3. The binder composition for a metal powder injection molding of claim 1, wherein the high-viscosity or low-viscosity polyoxymethylene polymer includes (a) an oxymethylene —(OCH2)n-group as a repeating unit, and (b) an oxymethylene homopolymer capped at both ends by an ester or ether group or an oxymethylene-based copolymer or terpolymer in which oxyalkylene units having 2 to 10 carbon atoms are randomly inserted into a polymer chain composed of oxymethylene monomer units, and (c) both ends of the polymer are capped by ester or ether groups.

4. A feedstock composition for metal powder injection molding, comprising the binder composition for the metal powder injection molding of claim 1.

5. The feedstock composition for a metal powder injection molding of claim 4, wherein the feedstock composition for the metal powder injection molding comprises: (a) the binder composition for the metal powder injection molding of any one of claims 1 to 3; and(b) a sinterable powdery inorganic material selected from a metal, a metal alloy, a metal carbonyl, a metal oxide, a metal carbide, a metal nitride, and a mixture thereof.

6. The feedstock composition for a metal powder injection molding of claim 5, wherein an average particle size of the powder-type inorganic material is 1 to 20 μm.

7. The feedstock composition for a metal powder injection molding of claim 5, wherein the binder composition for the metal powder injection molding is included in an amount of 20 to 80 volume % and the powder-type inorganic material is included in an amount of 20 to 80 volume %.

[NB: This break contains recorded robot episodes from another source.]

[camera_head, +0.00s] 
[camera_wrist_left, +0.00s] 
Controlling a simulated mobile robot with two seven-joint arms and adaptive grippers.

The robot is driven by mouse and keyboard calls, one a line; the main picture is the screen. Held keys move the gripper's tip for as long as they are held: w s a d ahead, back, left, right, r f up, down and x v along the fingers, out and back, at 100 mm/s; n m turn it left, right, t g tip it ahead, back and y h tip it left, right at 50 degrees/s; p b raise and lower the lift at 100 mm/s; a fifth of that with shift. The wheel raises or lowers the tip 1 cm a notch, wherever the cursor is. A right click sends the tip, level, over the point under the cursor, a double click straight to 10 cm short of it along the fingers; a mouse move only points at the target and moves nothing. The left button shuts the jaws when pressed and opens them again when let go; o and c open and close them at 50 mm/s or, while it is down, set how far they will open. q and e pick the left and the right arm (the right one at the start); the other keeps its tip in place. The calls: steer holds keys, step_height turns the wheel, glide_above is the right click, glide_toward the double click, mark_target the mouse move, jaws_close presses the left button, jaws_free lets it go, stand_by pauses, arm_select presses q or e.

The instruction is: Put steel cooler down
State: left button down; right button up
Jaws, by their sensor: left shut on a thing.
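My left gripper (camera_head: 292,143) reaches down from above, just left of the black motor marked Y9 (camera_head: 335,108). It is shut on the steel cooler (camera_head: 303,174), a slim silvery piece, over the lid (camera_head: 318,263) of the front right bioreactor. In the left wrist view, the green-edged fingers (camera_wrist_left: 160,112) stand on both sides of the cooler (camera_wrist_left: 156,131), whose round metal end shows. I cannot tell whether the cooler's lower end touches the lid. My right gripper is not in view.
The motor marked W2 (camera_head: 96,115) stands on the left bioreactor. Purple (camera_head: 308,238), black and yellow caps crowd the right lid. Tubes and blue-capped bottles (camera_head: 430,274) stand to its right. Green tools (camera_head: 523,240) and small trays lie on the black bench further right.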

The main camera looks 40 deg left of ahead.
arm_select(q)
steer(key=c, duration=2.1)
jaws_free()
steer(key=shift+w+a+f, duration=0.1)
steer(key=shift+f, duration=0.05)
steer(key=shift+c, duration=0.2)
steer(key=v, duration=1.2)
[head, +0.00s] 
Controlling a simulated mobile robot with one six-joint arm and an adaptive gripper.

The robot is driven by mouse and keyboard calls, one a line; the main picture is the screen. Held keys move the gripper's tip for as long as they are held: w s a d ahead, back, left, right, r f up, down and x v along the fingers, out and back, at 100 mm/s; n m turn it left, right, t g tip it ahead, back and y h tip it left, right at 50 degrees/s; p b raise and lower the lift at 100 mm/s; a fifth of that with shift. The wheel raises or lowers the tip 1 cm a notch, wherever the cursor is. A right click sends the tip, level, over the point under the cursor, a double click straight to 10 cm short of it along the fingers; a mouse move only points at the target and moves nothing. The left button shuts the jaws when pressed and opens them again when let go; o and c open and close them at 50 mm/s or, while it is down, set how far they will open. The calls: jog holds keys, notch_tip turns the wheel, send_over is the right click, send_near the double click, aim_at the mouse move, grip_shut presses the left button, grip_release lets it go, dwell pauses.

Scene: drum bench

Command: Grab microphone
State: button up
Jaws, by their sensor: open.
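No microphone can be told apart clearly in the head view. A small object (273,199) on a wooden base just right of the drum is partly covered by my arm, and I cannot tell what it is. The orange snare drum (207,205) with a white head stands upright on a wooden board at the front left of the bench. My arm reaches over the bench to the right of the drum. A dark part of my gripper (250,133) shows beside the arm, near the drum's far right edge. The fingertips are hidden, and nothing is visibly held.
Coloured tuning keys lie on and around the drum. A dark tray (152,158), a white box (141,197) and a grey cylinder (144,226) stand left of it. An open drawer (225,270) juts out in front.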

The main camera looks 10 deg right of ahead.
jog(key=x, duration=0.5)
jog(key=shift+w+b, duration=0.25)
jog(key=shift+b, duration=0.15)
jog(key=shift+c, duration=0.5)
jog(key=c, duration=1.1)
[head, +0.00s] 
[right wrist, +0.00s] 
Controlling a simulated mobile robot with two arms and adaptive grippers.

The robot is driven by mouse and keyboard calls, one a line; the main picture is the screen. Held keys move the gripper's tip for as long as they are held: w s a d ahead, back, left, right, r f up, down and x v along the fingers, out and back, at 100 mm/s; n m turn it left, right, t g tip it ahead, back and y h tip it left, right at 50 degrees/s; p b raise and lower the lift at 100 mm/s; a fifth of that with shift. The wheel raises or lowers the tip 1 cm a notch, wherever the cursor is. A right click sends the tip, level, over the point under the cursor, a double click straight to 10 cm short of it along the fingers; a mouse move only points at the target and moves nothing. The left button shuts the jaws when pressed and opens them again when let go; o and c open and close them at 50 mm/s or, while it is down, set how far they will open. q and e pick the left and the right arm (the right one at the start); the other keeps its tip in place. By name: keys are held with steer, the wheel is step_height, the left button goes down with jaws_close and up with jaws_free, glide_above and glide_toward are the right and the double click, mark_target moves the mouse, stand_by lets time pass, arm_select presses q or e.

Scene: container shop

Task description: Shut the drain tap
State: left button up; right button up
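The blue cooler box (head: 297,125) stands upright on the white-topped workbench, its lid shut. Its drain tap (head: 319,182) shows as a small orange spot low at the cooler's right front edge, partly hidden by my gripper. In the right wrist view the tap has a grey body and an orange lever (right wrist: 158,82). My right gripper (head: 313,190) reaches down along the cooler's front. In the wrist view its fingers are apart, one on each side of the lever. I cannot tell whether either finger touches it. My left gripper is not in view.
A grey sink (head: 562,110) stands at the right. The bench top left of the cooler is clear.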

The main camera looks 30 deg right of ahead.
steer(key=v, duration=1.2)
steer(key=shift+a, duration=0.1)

8. The feedstock composition for a metal powder injection molding of claim 5, wherein the feedstock composition for the metal powder injection molding further includes an additive selected from a lubricant and a dispersant.

9. A metal injection molding method, comprising: Injection-molding the feedstock composition for the metal powder injection molding of claim 4 to obtain a green part; removing a binder for metal powder injection molding from the green part to obtain a brown part; and sintering the brown part to manufacture a metal product.

10. The metal injection molding method of claim 9, wherein removing of the binder for metal powder injection molding is performed for 0.1 to 30 hours at 50 to 140° C. in an acid atmosphere.